* **TASK BRIEF**: Reproduce each line of the material exactly, minus any picture.

* **DATA SUPPLIED**:
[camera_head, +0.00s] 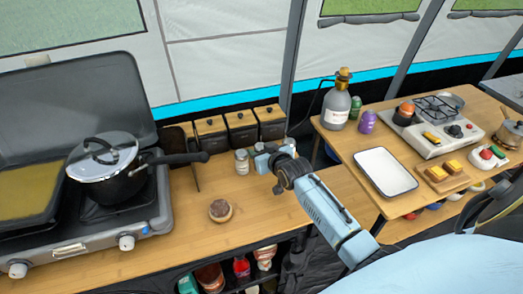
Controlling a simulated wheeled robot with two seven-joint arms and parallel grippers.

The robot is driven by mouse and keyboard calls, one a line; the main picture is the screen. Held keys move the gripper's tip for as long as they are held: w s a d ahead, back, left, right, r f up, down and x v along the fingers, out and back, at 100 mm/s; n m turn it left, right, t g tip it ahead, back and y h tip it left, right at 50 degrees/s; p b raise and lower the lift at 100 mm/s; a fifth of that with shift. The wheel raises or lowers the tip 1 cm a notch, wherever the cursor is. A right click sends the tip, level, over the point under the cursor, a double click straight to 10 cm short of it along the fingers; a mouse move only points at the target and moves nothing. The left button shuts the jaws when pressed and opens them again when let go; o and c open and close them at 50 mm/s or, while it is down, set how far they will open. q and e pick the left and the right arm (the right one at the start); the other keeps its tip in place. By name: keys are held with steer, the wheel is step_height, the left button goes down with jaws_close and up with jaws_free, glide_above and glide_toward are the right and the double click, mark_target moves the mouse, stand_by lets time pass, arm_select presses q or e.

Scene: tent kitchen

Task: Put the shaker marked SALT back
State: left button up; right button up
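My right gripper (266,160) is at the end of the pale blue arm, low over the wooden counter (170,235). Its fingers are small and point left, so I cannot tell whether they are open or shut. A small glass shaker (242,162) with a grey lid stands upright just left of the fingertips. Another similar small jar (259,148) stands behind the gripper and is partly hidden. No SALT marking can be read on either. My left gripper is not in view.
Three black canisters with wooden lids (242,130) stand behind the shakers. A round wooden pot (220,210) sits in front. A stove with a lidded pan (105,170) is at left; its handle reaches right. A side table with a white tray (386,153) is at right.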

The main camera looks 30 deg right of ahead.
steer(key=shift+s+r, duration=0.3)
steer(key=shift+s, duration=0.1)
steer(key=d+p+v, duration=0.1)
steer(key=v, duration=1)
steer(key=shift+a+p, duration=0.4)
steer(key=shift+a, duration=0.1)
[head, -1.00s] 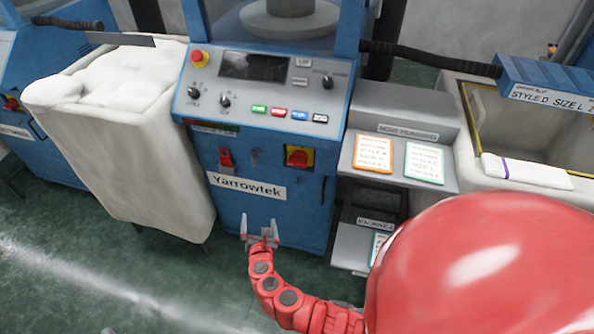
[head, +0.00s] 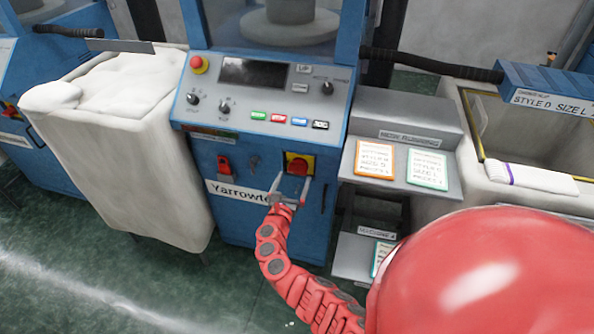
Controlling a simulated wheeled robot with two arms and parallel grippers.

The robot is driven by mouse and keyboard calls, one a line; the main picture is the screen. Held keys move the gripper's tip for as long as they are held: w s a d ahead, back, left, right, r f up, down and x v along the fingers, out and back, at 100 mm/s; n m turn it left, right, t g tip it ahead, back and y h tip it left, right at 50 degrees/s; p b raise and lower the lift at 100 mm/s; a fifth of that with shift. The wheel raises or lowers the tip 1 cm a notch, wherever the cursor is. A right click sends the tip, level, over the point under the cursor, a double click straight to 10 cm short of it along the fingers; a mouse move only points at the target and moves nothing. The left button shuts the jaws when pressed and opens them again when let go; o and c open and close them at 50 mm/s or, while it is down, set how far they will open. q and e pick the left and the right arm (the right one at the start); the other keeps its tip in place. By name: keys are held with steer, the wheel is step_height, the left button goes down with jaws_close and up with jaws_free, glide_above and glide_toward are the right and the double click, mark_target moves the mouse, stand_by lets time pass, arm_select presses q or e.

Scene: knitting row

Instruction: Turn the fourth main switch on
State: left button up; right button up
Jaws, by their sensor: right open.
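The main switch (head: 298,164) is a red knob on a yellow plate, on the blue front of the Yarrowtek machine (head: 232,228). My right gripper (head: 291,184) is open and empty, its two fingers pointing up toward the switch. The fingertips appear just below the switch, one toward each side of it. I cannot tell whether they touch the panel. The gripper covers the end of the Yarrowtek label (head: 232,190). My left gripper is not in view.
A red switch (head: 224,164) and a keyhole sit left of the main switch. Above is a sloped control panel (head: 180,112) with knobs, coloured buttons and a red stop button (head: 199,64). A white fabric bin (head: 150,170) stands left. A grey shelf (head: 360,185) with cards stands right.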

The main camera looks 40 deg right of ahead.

* **SOLUTION TO THIS PROBLEM**:
[camera_head, +0.00s] 
Controlling a simulated wheeled robot with two seven-joint arms and parallel grippers.

The robot is driven by mouse and keyboard calls, one a line; the main picture is the screen. Held keys move the gripper's tip for as long as they are held: w s a d ahead, back, left, right, r f up, down and x v along the fingers, out and back, at 100 mm/s; n m turn it left, right, t g tip it ahead, back and y h tip it left, right at 50 degrees/s; p b raise and lower the lift at 100 mm/s; a fifth of that with shift. The wheel raises or lowers the tip 1 cm a notch, wherever the cursor is. A right click sends the tip, level, over the point under the cursor, a double click straight to 10 cm short of it along the fingers; a mouse move only points at the target and moves nothing. The left button shuts the jaws when pressed and opens them again when let go; o and c open and close them at 50 mm/s or, while it is down, set how far they will open. q and e pick the left and the right arm (the right one at the start); the other keeps its tip in place. By name: keys are held with steer, the wheel is step_height, the left button goes down with jaws_close and up with jaws_free, glide_above and glide_toward are the right and the double click, mark_target moves the mouse, stand_by lets time pass, arm_select presses q or e.

Scene: tent kitchen

Task: Put the shaker marked SALT back
State: left button up; right button up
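My right gripper (266,160) is at the end of the pale blue arm, low over the wooden counter (170,235). Its fingers are small and point left, so I cannot tell whether they are open or shut. A small glass shaker (242,162) with a grey lid stands upright just left of the fingertips. Another similar small jar (259,148) stands behind the gripper and is partly hidden. No SALT marking can be read on either. My left gripper is not in view.
Three black canisters with wooden lids (242,130) stand behind the shakers. A round wooden pot (220,210) sits in front. A stove with a lidded pan (105,170) is at left; its handle reaches right. A side table with a white tray (386,153) is at right.

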The main camera looks 30 deg right of ahead.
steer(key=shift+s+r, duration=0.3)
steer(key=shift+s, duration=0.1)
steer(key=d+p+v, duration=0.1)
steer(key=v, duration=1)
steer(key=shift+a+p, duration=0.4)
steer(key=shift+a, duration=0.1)
[head, -1.00s] 
[head, +0.00s] 
Controlling a simulated wheeled robot with two arms and parallel grippers.

The robot is driven by mouse and keyboard calls, one a line; the main picture is the screen. Held keys move the gripper's tip for as long as they are held: w s a d ahead, back, left, right, r f up, down and x v along the fingers, out and back, at 100 mm/s; n m turn it left, right, t g tip it ahead, back and y h tip it left, right at 50 degrees/s; p b raise and lower the lift at 100 mm/s; a fifth of that with shift. The wheel raises or lowers the tip 1 cm a notch, wherever the cursor is. A right click sends the tip, level, over the point under the cursor, a double click straight to 10 cm short of it along the fingers; a mouse move only points at the target and moves nothing. The left button shuts the jaws when pressed and opens them again when let go; o and c open and close them at 50 mm/s or, while it is down, set how far they will open. q and e pick the left and the right arm (the right one at the start); the other keeps its tip in place. By name: keys are held with steer, the wheel is step_height, the left button goes down with jaws_close and up with jaws_free, glide_above and glide_toward are the right and the double click, mark_target moves the mouse, stand_by lets time pass, arm_select presses q or e.

Scene: knitting row

Instruction: Turn the fourth main switch on
State: left button up; right button up
Jaws, by their sensor: right open.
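The main switch (head: 298,164) is a red knob on a yellow plate, on the blue front of the Yarrowtek machine (head: 232,228). My right gripper (head: 291,184) is open and empty, its two fingers pointing up toward the switch. The fingertips appear just below the switch, one toward each side of it. I cannot tell whether they touch the panel. The gripper covers the end of the Yarrowtek label (head: 232,190). My left gripper is not in view.
A red switch (head: 224,164) and a keyhole sit left of the main switch. Above is a sloped control panel (head: 180,112) with knobs, coloured buttons and a red stop button (head: 199,64). A white fabric bin (head: 150,170) stands left. A grey shelf (head: 360,185) with cards stands right.

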The main camera looks 40 deg right of ahead.

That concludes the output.